Study by the University of Bonn shows: Image of stock owners as “selfish gamblers” inhibits investments
Whether people invest in stocks depends on what they think about stockholders. This is what a team led by Luca Henkel, a member of the ECONtribute Cluster of Excellence: Markets & Public Policy at the University of Bonn, found out. The study has been published as an ECONtribute Discussion Paper.
The study found that 80 percent of respondents consider people who invest in stocks to be selfish and greedy “gamblers”. “Which opinion people have of stockholders plays an important role in whether someone invests in stocks themselves,” says Luca Henkel, who conducted the study with Christian Zimpelmann.
The researchers asked around 4700 study participants from the Netherlands and the USA what they thought about people who are active or inactive on the stock market.
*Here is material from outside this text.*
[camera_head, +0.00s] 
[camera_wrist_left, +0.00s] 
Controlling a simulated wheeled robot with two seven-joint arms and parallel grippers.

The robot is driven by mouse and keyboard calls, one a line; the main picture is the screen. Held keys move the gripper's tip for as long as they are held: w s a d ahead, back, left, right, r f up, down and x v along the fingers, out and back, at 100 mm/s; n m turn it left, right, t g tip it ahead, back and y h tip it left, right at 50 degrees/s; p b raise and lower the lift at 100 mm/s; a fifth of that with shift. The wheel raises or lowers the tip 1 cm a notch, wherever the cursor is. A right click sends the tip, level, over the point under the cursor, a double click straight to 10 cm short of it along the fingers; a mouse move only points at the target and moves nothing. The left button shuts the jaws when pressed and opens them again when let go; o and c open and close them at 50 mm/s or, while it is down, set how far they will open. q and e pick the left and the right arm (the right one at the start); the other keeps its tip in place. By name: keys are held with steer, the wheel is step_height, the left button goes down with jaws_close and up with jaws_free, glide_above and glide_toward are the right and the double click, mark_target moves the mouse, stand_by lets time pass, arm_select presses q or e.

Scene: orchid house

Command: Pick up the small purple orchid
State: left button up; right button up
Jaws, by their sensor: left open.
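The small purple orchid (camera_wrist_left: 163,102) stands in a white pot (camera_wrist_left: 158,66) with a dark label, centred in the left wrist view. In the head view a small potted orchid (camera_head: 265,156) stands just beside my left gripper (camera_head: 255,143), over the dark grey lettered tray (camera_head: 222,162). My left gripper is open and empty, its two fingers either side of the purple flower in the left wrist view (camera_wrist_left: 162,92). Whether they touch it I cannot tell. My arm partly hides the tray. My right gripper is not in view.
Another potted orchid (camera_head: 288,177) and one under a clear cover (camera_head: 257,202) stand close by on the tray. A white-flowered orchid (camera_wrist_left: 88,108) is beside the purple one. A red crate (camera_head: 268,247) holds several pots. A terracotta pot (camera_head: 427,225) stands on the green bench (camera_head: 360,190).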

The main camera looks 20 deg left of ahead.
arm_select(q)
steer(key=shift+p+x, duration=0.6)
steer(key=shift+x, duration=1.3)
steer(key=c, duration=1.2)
On a scale of one to ten, participants could indicate how strongly they assigned character traits such as selfishness and greed to the respective group. The result: More than 80 percent of participants rated the group of stock owners as significantly more selfish and greedy than non-stock owners.
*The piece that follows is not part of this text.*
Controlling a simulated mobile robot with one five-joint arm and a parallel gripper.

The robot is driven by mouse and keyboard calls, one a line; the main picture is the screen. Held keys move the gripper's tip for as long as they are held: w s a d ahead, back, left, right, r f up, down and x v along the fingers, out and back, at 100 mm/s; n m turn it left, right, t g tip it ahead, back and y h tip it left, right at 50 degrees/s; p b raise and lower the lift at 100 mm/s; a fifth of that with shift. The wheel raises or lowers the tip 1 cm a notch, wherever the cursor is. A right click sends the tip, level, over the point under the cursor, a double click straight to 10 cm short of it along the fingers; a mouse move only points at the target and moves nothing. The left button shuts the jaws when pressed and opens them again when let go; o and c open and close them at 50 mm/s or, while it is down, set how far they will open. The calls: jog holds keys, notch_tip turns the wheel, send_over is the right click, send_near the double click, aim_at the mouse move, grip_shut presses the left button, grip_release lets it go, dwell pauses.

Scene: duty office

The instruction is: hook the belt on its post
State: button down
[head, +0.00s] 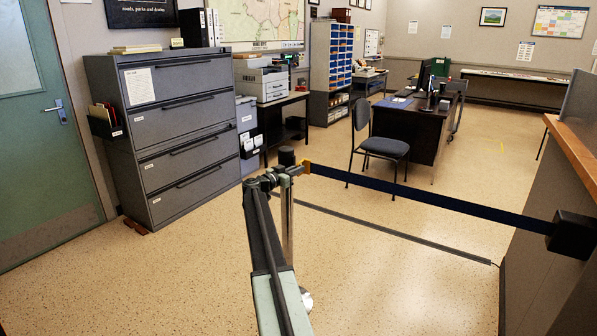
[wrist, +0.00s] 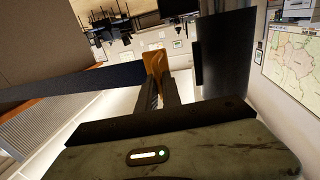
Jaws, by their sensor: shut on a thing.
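The dark blue belt (head: 430,204) stretches taut from a black wall unit (head: 572,235) on the counter at the right to an orange end clip (head: 306,167). My gripper (head: 298,170) is shut on this clip. The wrist view shows the clip (wrist: 153,62) between the fingers (wrist: 157,88), with the belt (wrist: 70,85) running off left. The chrome post (head: 288,225) with a black head (head: 287,156) stands right by my gripper, partly hidden by my arm. A dark block (wrist: 228,55) beside the clip in the wrist view looks like the post's head. The clip appears apart from it.
A grey filing cabinet (head: 180,130) stands at the left. A chair (head: 380,145) and a desk (head: 415,125) are beyond the belt. A dark strip (head: 390,232) crosses the floor under the belt. The wooden-topped counter (head: 575,155) bounds the right. The floor in front is clear.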

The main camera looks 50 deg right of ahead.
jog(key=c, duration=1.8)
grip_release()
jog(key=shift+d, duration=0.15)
In a second step, the researchers use experiments to show that these views causally influence investment decisions: the more negatively participants view stockholders, the less they invested in stocks.
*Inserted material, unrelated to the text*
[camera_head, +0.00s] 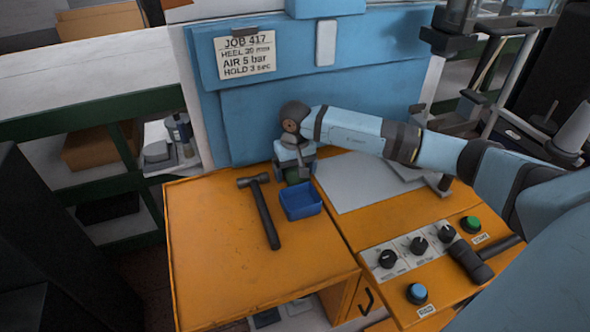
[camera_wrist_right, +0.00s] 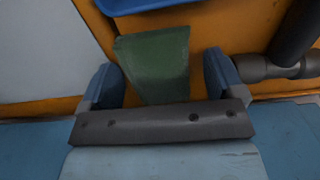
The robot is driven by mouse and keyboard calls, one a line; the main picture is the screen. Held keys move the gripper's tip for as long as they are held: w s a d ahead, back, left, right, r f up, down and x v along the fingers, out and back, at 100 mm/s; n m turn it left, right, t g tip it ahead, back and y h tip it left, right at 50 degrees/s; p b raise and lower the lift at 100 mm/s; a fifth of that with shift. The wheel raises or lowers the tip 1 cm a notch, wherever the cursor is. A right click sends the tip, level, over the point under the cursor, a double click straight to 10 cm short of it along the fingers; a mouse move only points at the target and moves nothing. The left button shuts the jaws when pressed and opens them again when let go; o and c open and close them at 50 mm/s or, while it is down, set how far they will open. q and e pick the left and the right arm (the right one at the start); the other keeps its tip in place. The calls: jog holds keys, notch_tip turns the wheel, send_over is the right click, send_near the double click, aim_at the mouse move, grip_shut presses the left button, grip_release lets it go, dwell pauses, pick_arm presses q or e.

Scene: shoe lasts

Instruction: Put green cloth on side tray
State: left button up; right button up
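The green cloth (camera_head: 293,178) lies at the back of the orange bench, mostly hidden under my right gripper (camera_head: 292,163). In the right wrist view the cloth (camera_wrist_right: 158,62) lies between the two blue fingers of the gripper (camera_wrist_right: 162,64), with a gap beside the right finger. My right gripper is open and points down at the cloth; whether it touches the cloth is unclear. I cannot surely identify the side tray. My left gripper is not in view.
A blue bin (camera_head: 301,201) stands just in front of the cloth. A hammer (camera_head: 263,212) lies to its left. A grey sheet (camera_head: 355,187) and a control panel (camera_head: 417,247) are to the right. The front left of the bench is clear. A blue machine panel (camera_head: 300,110) rises behind.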

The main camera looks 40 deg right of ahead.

According to the researchers, only two reasons are more important for the decision whether to invest in the stock market than people’s opinion about stockholders: their income or wealth and the belief whether shares yield positive returns.
Equity investments are part of people’s identity
“The negative picture contributes to the low participation in the stock market,” says Luca Henkel. In Germany, less than 30 percent of people invest in shares.
The study reveals that respondents have a stereotype of stockholders in their minds, which in reality only applies to a small group. People overestimate character traits such as egoism and greed in relation to the total group of all shareholders. This may lead to the decision not to invest in stocks to become an important part of people’s identity. For instance, 40 percent said they were proud not to own stock.
“We should talk about who is investing in the stock market in the first place,” says Luca Henkel. “In reality, this is not a homogenous group, but consists of individuals having a wide variety of characteristics.” Education, for example in the form of school lessons on finance or public information campaigns, could encourage more people to engage with the stock market.